**REQUIRED WORK**
From the listing below, copy only the lines running from the line that contains "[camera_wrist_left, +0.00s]" to the line that contains "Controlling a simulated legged", both included.

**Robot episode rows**
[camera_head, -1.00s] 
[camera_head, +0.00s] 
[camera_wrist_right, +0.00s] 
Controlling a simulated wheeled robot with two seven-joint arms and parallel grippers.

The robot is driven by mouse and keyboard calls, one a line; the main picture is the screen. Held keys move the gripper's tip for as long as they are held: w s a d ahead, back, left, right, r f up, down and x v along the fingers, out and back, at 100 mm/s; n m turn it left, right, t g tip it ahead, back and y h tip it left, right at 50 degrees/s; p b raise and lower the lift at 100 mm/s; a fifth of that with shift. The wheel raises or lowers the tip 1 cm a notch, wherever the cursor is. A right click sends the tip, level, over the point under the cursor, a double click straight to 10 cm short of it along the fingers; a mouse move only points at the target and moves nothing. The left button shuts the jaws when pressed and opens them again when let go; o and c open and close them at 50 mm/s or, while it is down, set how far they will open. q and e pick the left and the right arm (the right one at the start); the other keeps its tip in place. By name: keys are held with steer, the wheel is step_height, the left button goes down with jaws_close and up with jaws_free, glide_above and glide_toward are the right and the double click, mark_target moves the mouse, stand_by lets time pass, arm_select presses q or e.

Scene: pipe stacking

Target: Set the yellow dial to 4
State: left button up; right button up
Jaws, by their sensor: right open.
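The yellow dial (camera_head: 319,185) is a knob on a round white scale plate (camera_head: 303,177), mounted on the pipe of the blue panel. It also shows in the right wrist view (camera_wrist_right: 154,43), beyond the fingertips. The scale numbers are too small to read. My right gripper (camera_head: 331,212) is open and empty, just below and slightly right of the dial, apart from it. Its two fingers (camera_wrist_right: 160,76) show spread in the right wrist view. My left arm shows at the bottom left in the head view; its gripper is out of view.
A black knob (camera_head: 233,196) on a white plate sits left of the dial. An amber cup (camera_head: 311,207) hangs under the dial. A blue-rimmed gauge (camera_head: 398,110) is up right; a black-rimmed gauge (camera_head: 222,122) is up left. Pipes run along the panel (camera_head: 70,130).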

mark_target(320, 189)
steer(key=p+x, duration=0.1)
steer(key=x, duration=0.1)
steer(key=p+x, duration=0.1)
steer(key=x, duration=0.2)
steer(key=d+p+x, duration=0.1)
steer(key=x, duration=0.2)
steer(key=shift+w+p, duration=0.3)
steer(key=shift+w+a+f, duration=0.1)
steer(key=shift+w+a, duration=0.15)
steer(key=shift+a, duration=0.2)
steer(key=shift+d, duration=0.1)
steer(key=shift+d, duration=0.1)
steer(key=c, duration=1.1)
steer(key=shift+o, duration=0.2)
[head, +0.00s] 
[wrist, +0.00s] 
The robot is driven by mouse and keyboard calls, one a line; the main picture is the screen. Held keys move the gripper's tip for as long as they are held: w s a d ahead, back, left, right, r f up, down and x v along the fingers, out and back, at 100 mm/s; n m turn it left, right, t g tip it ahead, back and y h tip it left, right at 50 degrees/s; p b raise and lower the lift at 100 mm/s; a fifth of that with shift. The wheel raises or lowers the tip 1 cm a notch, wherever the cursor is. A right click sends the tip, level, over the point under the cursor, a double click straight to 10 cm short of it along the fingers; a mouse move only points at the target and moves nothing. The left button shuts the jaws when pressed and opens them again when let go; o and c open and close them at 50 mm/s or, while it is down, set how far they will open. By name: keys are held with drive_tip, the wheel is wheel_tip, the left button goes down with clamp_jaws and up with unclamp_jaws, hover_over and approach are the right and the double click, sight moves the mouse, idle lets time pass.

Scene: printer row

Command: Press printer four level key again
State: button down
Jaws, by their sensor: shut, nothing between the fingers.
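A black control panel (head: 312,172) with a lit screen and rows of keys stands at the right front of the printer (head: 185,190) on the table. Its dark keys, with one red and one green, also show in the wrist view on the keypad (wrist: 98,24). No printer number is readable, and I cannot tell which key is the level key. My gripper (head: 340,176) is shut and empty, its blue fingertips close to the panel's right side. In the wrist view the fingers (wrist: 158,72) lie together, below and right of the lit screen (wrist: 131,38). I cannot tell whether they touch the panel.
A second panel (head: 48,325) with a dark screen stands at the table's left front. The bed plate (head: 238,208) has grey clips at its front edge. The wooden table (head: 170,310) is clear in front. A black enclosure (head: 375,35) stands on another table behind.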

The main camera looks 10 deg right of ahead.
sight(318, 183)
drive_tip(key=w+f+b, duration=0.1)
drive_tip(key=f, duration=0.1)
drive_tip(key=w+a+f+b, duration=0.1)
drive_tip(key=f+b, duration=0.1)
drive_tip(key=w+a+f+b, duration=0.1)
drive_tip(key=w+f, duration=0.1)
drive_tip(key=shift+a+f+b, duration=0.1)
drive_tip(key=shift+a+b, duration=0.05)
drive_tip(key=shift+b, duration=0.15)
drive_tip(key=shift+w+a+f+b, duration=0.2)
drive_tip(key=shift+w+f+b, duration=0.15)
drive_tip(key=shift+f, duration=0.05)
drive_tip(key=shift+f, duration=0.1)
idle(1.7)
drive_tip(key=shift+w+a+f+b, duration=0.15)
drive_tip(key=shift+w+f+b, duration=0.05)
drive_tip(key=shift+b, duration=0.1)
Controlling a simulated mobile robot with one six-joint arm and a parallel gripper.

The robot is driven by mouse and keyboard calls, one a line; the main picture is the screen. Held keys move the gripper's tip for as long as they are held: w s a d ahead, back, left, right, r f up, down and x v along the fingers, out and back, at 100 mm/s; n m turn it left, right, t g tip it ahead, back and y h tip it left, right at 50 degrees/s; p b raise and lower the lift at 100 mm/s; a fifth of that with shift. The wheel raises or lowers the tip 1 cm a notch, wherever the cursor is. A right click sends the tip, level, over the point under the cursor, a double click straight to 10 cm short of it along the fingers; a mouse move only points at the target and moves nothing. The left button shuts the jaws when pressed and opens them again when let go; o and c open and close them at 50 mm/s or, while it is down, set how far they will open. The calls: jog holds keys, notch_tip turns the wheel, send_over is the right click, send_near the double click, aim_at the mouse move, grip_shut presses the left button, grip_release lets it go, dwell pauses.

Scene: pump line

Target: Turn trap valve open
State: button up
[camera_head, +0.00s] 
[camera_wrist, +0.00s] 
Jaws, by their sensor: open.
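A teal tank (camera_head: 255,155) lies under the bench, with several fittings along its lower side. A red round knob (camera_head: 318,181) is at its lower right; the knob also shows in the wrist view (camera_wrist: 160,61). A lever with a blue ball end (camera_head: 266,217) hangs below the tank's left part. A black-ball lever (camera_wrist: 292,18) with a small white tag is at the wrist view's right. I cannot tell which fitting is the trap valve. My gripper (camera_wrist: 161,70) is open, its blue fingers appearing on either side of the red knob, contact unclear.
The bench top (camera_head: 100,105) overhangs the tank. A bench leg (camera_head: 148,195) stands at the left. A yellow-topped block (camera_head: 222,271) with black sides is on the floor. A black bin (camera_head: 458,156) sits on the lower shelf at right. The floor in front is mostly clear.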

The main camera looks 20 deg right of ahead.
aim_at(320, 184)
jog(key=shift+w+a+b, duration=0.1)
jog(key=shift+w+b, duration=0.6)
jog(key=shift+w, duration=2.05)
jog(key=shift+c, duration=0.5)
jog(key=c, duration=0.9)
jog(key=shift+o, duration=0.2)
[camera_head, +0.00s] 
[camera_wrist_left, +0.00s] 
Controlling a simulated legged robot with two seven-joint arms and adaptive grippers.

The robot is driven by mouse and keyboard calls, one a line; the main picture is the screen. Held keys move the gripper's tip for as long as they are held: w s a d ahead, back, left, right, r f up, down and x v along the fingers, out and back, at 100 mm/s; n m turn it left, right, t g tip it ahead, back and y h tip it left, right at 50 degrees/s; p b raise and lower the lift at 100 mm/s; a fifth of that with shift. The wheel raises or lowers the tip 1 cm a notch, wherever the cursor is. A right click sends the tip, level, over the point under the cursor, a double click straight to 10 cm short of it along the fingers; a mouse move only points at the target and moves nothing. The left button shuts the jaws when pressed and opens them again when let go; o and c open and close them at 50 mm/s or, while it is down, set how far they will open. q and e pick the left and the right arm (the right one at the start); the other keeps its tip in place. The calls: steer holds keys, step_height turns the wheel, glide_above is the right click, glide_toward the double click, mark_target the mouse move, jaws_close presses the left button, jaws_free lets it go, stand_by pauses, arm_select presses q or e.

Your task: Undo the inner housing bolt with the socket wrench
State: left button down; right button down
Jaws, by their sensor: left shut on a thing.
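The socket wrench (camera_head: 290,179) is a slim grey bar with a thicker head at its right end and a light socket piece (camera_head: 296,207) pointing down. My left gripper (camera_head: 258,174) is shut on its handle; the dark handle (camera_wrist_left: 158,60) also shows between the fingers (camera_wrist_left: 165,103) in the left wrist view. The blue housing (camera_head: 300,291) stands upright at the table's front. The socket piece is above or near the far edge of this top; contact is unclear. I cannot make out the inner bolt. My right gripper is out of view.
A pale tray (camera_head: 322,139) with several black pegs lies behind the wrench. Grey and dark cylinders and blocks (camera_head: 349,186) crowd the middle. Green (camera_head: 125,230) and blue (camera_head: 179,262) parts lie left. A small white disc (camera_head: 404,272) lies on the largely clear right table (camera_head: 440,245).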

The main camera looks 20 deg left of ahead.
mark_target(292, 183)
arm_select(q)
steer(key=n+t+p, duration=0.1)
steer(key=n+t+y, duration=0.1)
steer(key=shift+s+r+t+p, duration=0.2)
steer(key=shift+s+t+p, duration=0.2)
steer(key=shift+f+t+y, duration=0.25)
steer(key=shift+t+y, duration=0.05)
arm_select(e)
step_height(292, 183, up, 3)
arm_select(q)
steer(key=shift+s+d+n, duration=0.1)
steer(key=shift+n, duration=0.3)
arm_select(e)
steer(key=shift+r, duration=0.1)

**COMPLETE OUTPUT**
[camera_wrist_left, +0.00s] 
Controlling a simulated legged robot with two seven-joint arms and adaptive grippers.

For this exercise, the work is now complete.